At the center of the story is a pianist, Chico, and a singer, Rita. When they meet in Havana in 1948, Rita is a singer with another band; Chico lures her to his side by filling in for a sick pianist for a Woody Herman performance at Havana's hottest club.

But Chico is a player -- and Rita is a climber, someone ready to hop on the next rocket that will take her to New York, Hollywood and beyond. She even tries to take Chico along with her -- but he chooses that moment to get drunkenly jealous of her career-advancing flirtation with a visiting impresario.

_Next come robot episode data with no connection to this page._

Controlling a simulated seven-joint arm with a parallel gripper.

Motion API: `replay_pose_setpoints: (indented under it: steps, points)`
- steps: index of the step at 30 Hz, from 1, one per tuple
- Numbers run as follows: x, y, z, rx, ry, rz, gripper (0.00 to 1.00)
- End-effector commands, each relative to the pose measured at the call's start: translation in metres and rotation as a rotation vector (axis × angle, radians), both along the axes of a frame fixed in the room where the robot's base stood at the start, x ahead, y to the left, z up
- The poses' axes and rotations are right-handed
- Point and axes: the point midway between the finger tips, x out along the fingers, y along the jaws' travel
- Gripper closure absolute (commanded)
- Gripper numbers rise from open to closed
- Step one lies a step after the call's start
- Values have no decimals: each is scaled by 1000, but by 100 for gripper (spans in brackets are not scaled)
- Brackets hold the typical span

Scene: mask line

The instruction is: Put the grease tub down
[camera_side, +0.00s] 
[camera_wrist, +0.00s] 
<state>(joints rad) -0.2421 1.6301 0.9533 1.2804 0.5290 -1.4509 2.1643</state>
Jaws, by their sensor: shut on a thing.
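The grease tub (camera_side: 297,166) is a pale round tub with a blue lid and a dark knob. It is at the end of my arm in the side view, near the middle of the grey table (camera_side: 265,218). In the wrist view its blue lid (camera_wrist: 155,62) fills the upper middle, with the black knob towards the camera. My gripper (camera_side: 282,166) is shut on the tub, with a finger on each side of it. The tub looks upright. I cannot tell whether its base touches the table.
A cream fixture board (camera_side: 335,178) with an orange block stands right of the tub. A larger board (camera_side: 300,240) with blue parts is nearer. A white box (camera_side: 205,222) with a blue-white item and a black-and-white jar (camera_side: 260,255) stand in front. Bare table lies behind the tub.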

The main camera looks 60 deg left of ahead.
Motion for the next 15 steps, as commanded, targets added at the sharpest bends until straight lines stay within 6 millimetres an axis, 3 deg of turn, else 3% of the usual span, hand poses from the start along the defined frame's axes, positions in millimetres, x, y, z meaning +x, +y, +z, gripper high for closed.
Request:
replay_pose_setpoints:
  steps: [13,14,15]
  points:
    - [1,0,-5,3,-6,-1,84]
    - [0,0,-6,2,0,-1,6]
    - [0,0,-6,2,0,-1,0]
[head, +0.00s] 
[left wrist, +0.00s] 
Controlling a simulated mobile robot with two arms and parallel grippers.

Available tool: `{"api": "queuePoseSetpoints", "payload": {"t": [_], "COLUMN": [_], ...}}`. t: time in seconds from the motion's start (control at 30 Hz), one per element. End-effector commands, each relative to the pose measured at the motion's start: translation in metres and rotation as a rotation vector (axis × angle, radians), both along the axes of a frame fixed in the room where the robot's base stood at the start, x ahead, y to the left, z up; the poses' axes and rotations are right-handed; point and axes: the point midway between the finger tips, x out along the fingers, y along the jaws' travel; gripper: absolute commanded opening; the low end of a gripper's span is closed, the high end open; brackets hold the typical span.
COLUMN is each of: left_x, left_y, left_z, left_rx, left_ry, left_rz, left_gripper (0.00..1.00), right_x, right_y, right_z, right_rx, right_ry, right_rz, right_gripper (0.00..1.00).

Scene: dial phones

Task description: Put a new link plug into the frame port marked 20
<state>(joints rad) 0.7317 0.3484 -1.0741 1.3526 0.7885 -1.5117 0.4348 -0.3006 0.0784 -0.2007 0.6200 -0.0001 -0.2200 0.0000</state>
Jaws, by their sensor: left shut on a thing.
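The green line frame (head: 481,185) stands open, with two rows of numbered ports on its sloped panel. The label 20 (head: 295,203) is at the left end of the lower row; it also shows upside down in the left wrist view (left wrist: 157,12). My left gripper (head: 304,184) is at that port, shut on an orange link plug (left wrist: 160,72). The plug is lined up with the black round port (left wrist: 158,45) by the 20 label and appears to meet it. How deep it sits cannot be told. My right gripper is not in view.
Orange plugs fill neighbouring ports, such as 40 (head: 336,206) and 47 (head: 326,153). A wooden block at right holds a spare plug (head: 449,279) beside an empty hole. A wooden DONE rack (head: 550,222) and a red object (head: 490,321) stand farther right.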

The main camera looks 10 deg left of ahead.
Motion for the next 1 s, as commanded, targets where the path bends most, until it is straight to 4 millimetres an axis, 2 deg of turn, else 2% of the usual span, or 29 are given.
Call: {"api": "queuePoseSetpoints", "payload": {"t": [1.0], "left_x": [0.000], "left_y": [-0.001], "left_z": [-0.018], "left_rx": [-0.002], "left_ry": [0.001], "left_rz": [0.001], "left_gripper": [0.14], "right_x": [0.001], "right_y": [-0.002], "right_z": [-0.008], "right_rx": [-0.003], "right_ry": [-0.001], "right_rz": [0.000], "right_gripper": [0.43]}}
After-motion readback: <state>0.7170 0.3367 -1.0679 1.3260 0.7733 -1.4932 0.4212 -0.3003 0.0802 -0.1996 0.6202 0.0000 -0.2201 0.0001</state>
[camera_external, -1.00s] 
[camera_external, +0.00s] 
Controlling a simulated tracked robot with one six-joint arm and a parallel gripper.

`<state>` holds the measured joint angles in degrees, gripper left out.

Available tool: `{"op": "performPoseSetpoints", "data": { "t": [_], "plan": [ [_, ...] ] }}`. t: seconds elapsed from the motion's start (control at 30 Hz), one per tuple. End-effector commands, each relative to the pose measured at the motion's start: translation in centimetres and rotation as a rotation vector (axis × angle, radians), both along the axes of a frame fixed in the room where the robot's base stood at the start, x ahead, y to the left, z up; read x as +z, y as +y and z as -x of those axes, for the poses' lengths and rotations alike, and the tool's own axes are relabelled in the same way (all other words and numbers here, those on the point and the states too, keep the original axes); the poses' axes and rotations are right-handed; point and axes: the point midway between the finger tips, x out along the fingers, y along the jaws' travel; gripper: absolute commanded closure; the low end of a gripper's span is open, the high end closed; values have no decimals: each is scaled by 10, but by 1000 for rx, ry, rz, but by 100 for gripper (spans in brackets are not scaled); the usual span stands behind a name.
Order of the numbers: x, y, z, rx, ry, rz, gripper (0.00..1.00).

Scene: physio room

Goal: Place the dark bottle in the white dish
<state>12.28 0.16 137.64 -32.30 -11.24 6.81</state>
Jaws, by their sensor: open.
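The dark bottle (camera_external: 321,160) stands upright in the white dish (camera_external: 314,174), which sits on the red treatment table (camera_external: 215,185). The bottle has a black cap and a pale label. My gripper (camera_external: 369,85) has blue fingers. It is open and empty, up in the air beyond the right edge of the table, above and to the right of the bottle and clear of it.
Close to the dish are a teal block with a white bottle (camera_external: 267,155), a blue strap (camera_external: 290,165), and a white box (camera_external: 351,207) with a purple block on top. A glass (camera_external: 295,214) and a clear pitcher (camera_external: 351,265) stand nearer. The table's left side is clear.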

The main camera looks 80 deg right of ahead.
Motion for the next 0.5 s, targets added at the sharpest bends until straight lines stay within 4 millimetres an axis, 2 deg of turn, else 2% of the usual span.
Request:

The story hops forward in time, following Chico as he becomes the go-to pianist for Cuba's biggest touring musical artists until his path crosses Rita's in New York. But it takes longer still -- and political comeuppances for both artists -- before they eventually catch up with each other at the right time.

The plot is easy-going and almost minimal, the backdrop to their musical fantasies coming true. They are like sidemen to the history happening in front of them, until those moments when history hauls off and slaps them down.

The music -- a blend of bebop, Afro-Cuban and cool jazz -- carries this film along, giving it wings even when there's not a lot of story happening. But make no mistake: This is a movie for adults, a story of love and passion and human weakness, told over several decades.

It's got a look that's part tropical, part New York graphic-design, as though filmmakers Tono Errando, Fernando Trueba and Javier Mariscal had animated drawings by Milton Glaser. There's a fluid quality to the hand-drawn images that gives off a surprising warmth.

Chico & Rita is like a graphic novel of a romantic drama, set to music that entices and inspires. It's the grown-up choice to win this year's Oscar for animated feature.